This morning when I went out to open the door to the chicken coop,and the morning sky took my breath away. It was just before sunrise and the sky was just a little darker and it captured the beauty of the hint of what was yet to come. In the West the full moon was setting with a bit of cloud capturing it almost as to prevent it from setting, and to the East the sun was glowing into the clouds hinting that the it would soon come over the ridge. I wanted to rush in and get my camera, but before I could make the trip the sun had risen and the moment was gone.

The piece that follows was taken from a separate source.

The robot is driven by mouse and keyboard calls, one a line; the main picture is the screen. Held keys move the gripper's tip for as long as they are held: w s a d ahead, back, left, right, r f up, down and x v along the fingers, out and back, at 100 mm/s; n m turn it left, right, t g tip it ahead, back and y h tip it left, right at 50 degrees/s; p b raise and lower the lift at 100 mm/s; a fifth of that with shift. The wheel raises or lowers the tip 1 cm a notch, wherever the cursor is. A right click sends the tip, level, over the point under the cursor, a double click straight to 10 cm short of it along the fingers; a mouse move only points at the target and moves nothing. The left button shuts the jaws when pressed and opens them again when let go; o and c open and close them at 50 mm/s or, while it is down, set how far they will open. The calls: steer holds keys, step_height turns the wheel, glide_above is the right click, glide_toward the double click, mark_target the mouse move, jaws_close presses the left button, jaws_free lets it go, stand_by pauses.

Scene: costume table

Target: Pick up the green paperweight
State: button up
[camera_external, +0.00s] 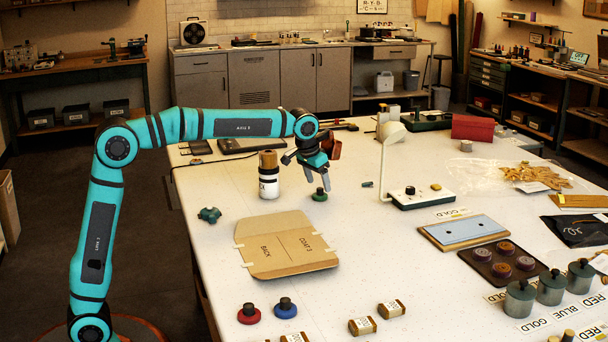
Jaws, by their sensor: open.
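The green paperweight (320,195) is a small round disc with a dark knob on top, standing on the white table. My gripper (316,188) points down at it, with its fingers open around or just above the knob. Whether the fingers touch the knob cannot be told from this view. A white bottle (268,180) with a brown cap stands just left of my gripper.
A red (248,314) and a blue paperweight (286,308) stand near the front edge. A cardboard pattern (287,246) lies in front of my gripper. A white lamp (387,165) stands to the right. The table (380,270) is clear between pattern and tray.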

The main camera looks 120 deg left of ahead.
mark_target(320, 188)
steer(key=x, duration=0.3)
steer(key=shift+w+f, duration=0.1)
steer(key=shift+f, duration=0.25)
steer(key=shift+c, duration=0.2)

It make me think of some of the great painters of the west, those who captured what they saw on canvas before photography could. How many days did Thomas Moran get up and melt those images he was seeing each day when he painted the Grand Canyon of the Yellowstone? Did he imagine that years in the future that we would still be looking at his paintings with awe. I have seen this painting, sat in front of it in a crowed art museum and heard only the winds and the sounds of the water in the distance. I did not smell the sanitized museum air, but the smell of pines giving off their scent in the warm afternoon summer sun.
Did he know that his use of the oils would capture the image as no camera or print can? Did he know that his paints would allow us to smell the moisture on the clouds, or imagine that we saw them move as they must have for him? Were these paints done on huge scale, some as large as 7 foot by 12 foot, because anything less would be an insult and even this size was barely doing them justice? How does one paint a canvas so large, or how does one bring such beauty down to a canvas so small in comparison?

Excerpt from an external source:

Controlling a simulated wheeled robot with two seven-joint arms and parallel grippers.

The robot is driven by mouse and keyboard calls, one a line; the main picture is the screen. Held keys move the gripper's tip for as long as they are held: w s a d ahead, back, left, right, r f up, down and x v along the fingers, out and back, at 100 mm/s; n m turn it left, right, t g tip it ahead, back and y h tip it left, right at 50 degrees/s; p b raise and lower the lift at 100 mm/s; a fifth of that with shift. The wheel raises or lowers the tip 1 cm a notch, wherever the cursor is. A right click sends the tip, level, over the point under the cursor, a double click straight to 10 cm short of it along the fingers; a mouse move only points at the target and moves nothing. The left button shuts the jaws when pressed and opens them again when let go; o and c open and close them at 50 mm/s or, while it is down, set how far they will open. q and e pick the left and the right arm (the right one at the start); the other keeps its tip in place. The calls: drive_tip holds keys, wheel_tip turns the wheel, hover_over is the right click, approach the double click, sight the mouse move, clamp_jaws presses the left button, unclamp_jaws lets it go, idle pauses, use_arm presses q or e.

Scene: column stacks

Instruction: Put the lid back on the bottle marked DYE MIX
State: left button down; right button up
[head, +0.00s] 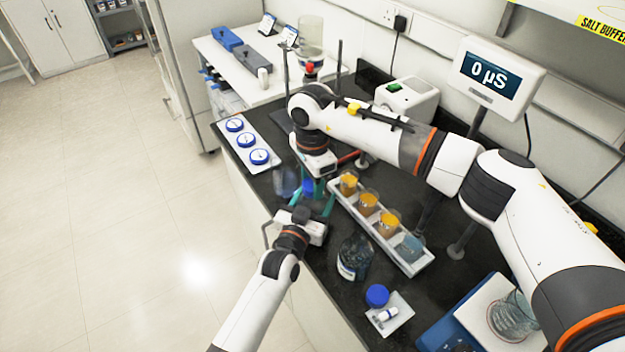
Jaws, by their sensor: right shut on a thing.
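My right gripper (308,183) points down at the left of the black bench and is shut on a small blue thing (307,188), which looks like a lid. A clear bottle (285,182) stands just left of it, partly hidden. My left gripper (312,208) is close in front of and below the right one; its fingers overlap other things, so its opening is unclear. A glass bottle with a white label (355,257) stands without a visible lid nearer the front. Another blue lid (377,295) lies at the bench front. I cannot read DYE MIX on any label.
A white rack (405,262) with several beakers of amber and bluish liquid stands right of the grippers. A white tray (262,165) with 3 blue-topped discs is at the left edge. A small white card (391,318) lies at the front. A meter (490,75) reads 0 µS.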

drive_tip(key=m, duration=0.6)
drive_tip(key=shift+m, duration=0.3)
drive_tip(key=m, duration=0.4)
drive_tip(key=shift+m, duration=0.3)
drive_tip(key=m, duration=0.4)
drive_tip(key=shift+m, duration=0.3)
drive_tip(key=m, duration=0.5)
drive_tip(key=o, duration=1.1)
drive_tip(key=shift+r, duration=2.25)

I have been lucky enough to see some of these paintings in person. I saw The American Sublime: Epic Landscapes of Our Nation, 1820-1880,traveling exposition in 2002. I now seek opportunities to see the work of Moran, Cole, Church and others; not that I get many opportunities in SW Montana. In some ways that it has made me come to appreciate the art of this period even more. I have seen many of these places in person. I know how hard it is to keep that memory of that perfect light of a favorite spot you have been. I also imagine how they must have felt capturing these images to share with others. They had great responsibility, they were seeing phenomenal places of great spiritual meaning for others who could never make the trip they were making. Today they preserve these places in our changing world forever.